自分も加害者の一人であると、そうしてお金を払って、加害者が得をする、女が殺される世界に加担した一員だという事を自覚した。
加害に加担しない。
無視しない。
もう終わった事だなんて空気感にしない。
自分の加害性を自覚して、加害をしない。
加害をしている人を見たら、糾弾する。
加害をする者たちが得をするような行動はしない。
私も洗脳されていて、自然とそれができるようになるには時間がかかるかもしれない。
何十年もかけて、自然とそれができないようにされていたんだ。
今日から、すこしずつ、呪いを解いていくしかない。
私は、自分が見る演劇を、もっとよく知っていかなければならない。
男が「男という属性」に属し、権力を持つように、私は「観客という属性」に属しているとき、商業舞台に対して権力を持っている。
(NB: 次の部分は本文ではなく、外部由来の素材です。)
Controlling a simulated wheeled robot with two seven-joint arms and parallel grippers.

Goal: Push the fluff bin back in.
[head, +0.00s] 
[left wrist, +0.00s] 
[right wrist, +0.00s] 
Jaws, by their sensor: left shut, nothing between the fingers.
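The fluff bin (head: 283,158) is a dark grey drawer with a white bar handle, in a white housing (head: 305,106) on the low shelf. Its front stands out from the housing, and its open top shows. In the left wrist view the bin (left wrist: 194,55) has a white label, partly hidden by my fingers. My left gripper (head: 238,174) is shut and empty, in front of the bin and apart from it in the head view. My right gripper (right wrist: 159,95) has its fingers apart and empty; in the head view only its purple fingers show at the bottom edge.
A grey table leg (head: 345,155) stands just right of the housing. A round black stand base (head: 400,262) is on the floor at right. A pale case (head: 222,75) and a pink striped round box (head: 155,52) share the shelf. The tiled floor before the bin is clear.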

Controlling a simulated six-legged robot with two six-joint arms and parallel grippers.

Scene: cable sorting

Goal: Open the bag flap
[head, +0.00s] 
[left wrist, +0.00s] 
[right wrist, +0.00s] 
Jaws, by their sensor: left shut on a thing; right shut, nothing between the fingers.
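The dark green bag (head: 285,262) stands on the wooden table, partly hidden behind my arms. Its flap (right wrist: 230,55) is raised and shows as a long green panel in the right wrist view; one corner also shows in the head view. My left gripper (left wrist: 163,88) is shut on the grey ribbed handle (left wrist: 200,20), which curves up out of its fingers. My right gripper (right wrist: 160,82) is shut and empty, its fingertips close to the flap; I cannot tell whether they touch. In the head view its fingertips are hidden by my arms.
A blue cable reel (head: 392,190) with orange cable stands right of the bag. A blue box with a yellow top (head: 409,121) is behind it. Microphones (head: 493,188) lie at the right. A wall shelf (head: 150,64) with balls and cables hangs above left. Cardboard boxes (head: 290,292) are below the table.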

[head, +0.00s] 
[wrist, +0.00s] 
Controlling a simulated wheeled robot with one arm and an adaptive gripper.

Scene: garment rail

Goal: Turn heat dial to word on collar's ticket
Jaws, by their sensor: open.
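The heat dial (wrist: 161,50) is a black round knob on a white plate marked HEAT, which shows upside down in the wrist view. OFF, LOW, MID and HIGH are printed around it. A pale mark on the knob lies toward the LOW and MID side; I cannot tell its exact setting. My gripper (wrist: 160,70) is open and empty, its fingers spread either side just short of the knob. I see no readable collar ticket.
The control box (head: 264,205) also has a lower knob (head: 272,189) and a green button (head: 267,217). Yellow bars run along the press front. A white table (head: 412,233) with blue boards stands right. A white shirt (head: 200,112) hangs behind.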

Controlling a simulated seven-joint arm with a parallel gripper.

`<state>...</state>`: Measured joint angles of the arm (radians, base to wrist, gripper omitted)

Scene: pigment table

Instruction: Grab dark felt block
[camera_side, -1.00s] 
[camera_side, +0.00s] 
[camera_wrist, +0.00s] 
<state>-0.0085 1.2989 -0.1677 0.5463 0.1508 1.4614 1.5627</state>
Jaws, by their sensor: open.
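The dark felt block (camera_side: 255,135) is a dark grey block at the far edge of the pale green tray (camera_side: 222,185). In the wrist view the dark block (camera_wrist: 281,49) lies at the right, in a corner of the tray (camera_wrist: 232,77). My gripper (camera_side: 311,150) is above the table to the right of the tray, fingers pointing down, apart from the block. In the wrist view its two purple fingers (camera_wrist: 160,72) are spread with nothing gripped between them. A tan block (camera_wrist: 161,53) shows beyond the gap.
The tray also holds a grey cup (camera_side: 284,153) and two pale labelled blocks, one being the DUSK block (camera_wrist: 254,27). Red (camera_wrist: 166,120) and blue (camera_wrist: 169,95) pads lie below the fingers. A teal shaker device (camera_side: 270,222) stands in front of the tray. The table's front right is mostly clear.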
男という属性に属する者の中にも、善良な男がいるように、観客という属性の中で、善良な観客でいたい。善良でいる努力をしたい。
「自分はそんなことしていないのに、ただその属性にいるだけなのに」「たった一人が行動して何になる」だなんて、言わない。
今までそういう事を言う男たちの無行動に、さんざん心を折られてきたから。
行動しないことは加担とおなじ、決して善良ではないのだから。
加害者がいる劇団、加害に加担するような劇団は見に行かない。
加害者と加害に加担するような人を擁護する団体には、外部のものとして抗議する。
正直言うと、青年団系のなかに推しの劇団さんもいたんだけど、その人たちが、ハラスメントは許さないと宣言するまでは、みにいかない。
「誰もそんなこと気にしてない」「作品とその人は別だから」だなんて言わせない。
わたしは気にしているし、私はそんな演出家や作家の舞台を見に行かない。
この舞台を見ようと思ったきっかけは、葭本未熾さんが作・演出をしていたから。
私は以前、所謂知り合いの〈オジ〉にすすめられてアゴラ劇場で行われていた「少女都市」という劇団の「光の祭典」という舞台を見た。
アゴラ劇場の劇団支援会員というものになっていて、アゴラ劇場に通い詰めている〈オジ〉はある時、「いおりさんに見てほしい舞台がある」と連絡をしてきた。
「その劇団の作家で演出家の人は、あなたと同年代のひとで、あなたと同じような経験をしたひとで、それと向き合い身を削り本を書いている人だから、ぜひ見てほしい」、と。
前回えづくほどボロボロに泣いて、帰路が大変だったことを思い出し、今回は自分の精神面も考えて配信で見ることにした。
葭本さんの発言に、はっとした。(先日のTwitterのスペースで言っていたか、劇中で言っていたのか。それすらもあいまい。私だけの脳内葭本さんだったらごめんなさい。)
「変えようと思って作品を書いた。演劇界内部で、あの人達が気に入るようなやり方の中でそれを訴えた。でも、通じなかった。響かなかった。作品としては評価はされたけどね」(意訳)
あの、「光の祭典」がそうだったのかなと思った。
今思えば、あのオジも、私も、それを消費した。
わたしもあのオジも、加害オジに屈して加担するものだった。
私はあの舞台に救われたと思っていたけど、救われたいのは私だけじゃなかった。
本当の訴えは、届いていなかった。
ただただ消費する側から、一緒に戦う側になりたいと思った。
わたしも、わたしたちも、その傷を持っているから。
ずっとずっと、無視して、無視されてきたから。
「私は演劇を見るだけだから。やることはないし、関係ない」じゃない。
消費をしてきたものとして、仮にも「趣味は演劇鑑賞です」だなんて言っている人は、十分に関係者だ。
見る人が一人もいなければ、舞台は成立しない。
私の友人やフォロワーさんには、舞台女優を志す人や、劇作家を志す人、作家を志している人がいる。
もうすでに、舞台女優をしているひとも、私と同じく、舞台を消費する側の人もいる。
これは、一度見ておいたほうがいい舞台だと思う。
なんなら、私のフォロワーなら、私がチケット代出す。連絡をくれ。
15日19時まで配信をやってる。
どうか演劇犬鳴村の被害者に、加担する加害者にならないでほしい。
http://tremendous.jp/girlsneverdie/
わたしも、どうか、この怒りをできるだけどうか、長く持っておけますように。
慣らされ、洗脳され、忘れたり過去の事にしたりしませんように。
追記。
ツイートを掘り返してきた。
2019年の事だったんですね。
綺麗な面しか見ていなかったなぁ。
正くは「綺麗風に書かれた面」。
消費するものとして、消費しかしていなかった頃。
文字を書くのには慣れていないので、読みにくかったらごめんなさい。読んでくれてありがとう!